_Task statement:_ Tally the lines that hold the word "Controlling" and reply with that figure only.

Stored dataset items:
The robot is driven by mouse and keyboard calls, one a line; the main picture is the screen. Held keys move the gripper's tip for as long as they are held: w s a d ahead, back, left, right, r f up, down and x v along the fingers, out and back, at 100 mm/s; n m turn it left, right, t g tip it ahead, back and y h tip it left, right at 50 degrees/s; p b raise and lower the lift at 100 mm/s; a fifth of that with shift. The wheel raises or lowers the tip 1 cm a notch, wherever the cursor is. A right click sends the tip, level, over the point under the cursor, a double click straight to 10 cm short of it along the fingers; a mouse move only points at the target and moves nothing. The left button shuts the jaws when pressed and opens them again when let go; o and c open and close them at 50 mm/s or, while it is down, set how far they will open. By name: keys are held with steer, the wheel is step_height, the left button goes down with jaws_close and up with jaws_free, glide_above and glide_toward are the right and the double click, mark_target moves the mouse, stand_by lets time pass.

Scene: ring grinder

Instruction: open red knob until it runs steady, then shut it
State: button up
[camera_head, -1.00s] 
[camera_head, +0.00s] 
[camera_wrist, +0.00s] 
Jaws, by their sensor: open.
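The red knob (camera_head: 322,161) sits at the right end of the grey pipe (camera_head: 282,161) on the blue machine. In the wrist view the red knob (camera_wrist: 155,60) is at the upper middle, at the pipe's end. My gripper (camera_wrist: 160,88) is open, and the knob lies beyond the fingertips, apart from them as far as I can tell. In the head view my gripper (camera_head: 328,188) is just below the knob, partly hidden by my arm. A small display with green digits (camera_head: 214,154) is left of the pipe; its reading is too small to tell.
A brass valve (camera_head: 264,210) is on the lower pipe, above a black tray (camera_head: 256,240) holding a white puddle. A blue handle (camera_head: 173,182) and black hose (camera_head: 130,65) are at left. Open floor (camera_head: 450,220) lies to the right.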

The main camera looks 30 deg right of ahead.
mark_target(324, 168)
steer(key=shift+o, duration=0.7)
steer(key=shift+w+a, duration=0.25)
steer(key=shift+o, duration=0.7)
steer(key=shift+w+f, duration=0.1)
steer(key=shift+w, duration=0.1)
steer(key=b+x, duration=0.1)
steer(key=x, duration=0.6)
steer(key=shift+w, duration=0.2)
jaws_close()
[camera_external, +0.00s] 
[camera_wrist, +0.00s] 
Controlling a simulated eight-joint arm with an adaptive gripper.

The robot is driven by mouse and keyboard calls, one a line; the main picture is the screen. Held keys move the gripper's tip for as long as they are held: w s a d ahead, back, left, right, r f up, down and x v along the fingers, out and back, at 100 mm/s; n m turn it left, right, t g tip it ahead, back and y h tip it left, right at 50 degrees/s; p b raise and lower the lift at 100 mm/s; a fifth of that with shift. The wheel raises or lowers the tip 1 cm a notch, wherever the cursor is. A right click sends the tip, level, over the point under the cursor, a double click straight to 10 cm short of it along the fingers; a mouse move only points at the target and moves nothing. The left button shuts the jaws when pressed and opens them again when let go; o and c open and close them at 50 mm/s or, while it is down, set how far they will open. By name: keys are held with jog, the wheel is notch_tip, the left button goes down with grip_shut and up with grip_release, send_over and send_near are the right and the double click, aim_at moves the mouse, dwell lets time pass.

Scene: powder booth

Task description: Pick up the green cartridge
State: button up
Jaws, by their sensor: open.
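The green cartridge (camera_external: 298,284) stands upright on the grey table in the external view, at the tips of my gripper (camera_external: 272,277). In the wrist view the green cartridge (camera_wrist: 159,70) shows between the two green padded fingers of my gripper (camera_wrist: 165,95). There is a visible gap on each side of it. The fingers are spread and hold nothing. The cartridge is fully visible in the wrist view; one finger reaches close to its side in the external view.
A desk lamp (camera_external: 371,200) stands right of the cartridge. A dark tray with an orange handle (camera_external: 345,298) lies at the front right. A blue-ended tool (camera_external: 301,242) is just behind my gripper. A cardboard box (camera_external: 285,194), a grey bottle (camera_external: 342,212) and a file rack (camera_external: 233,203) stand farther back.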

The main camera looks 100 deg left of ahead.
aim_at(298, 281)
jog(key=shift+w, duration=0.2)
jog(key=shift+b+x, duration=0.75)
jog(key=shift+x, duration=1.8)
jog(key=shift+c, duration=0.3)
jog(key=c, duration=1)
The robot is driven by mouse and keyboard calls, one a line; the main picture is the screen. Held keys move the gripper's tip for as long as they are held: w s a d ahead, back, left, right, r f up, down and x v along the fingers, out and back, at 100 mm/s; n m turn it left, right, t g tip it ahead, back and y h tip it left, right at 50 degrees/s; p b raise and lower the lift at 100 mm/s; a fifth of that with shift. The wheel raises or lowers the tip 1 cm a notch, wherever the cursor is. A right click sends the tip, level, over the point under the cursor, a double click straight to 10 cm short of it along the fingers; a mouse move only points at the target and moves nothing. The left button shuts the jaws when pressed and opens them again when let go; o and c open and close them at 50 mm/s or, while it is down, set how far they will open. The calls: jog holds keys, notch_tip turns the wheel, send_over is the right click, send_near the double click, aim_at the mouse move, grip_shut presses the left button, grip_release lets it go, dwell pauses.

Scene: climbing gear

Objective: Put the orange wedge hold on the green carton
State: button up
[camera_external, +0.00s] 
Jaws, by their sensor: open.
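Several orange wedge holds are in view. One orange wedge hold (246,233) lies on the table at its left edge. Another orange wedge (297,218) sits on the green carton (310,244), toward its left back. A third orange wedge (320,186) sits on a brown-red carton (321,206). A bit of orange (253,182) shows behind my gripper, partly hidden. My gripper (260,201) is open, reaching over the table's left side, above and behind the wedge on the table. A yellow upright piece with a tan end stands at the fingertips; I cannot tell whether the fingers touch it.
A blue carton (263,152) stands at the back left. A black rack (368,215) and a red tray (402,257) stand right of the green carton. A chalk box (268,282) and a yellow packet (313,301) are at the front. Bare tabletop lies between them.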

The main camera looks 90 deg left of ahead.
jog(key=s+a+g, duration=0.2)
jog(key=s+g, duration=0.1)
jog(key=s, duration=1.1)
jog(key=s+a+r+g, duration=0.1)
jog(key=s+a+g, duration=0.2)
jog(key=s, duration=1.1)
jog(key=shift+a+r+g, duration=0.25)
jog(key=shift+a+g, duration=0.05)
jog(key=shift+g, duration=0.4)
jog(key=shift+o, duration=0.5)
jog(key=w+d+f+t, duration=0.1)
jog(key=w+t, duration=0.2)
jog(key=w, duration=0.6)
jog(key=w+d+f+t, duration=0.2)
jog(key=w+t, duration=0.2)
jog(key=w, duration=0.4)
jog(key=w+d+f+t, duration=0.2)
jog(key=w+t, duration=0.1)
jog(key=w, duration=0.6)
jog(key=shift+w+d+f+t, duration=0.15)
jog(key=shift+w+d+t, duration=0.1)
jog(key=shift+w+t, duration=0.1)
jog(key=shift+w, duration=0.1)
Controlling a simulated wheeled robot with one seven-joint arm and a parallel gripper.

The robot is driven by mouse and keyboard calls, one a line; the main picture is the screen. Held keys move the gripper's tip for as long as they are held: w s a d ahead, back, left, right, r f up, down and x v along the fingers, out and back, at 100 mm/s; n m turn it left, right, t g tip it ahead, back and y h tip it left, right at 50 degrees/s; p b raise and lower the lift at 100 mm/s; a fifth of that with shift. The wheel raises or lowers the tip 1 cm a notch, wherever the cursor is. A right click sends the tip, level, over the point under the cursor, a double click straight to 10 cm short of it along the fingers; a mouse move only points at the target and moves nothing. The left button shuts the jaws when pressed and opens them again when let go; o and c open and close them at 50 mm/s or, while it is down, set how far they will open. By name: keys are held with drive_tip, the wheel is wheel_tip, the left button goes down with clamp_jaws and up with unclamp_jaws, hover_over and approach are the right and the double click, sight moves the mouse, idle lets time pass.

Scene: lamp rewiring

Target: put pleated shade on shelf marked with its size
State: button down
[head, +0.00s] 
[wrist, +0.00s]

_Task result:_ 2